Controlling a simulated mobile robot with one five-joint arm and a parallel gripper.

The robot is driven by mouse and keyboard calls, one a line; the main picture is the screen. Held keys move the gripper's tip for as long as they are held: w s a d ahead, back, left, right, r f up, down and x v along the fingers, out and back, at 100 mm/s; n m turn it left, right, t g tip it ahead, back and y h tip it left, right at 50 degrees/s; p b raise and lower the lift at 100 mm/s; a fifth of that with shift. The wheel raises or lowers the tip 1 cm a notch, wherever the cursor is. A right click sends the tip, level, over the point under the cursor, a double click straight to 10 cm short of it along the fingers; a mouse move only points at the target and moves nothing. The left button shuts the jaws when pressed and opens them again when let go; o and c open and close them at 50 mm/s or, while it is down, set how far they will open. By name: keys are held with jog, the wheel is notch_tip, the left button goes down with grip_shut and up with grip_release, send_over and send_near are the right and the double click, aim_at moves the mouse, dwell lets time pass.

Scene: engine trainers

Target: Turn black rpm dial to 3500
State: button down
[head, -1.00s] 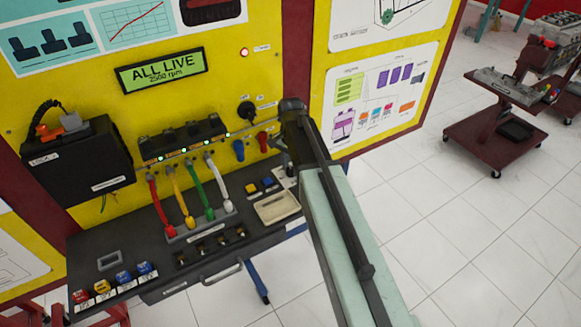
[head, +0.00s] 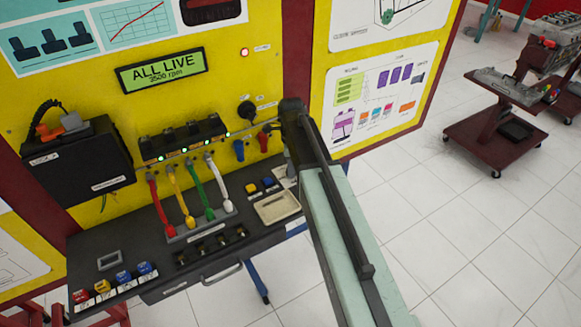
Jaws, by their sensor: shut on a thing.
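My gripper (head: 279,130) is at the right side of the yellow panel (head: 210,100), at the end of my raised arm. It is shut on the black rpm dial; the arm hides the dial and most of the fingers. The green display (head: 161,71) reads "ALL LIVE" with an rpm figure of about 3500 below; its last digits are blurred.
A black round knob (head: 247,111), a blue knob (head: 238,150) and a red knob (head: 263,140) sit left of my gripper. Coloured leads run from a black coil unit (head: 184,141) to the dark shelf (head: 150,270). A trolley (head: 497,135) stands on the right; the tiled floor between is clear.

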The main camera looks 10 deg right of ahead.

※ ※ ※

WRITTEN EXERCISE
Copy out all lines from the material above that contain the string "robot".

RESULT OF THE TASK
Controlling a simulated mobile robot with one five-joint arm and a parallel gripper.
The robot is driven by mouse and keyboard calls, one a line; the main picture is the screen. Held keys move the gripper's tip for as long as they are held: w s a d ahead, back, left, right, r f up, down and x v along the fingers, out and back, at 100 mm/s; n m turn it left, right, t g tip it ahead, back and y h tip it left, right at 50 degrees/s; p b raise and lower the lift at 100 mm/s; a fifth of that with shift. The wheel raises or lowers the tip 1 cm a notch, wherever the cursor is. A right click sends the tip, level, over the point under the cursor, a double click straight to 10 cm short of it along the fingers; a mouse move only points at the target and moves nothing. The left button shuts the jaws when pressed and opens them again when let go; o and c open and close them at 50 mm/s or, while it is down, set how far they will open. By name: keys are held with jog, the wheel is notch_tip, the left button goes down with grip_shut and up with grip_release, send_over and send_near are the right and the double click, aim_at moves the mouse, dwell lets time pass.

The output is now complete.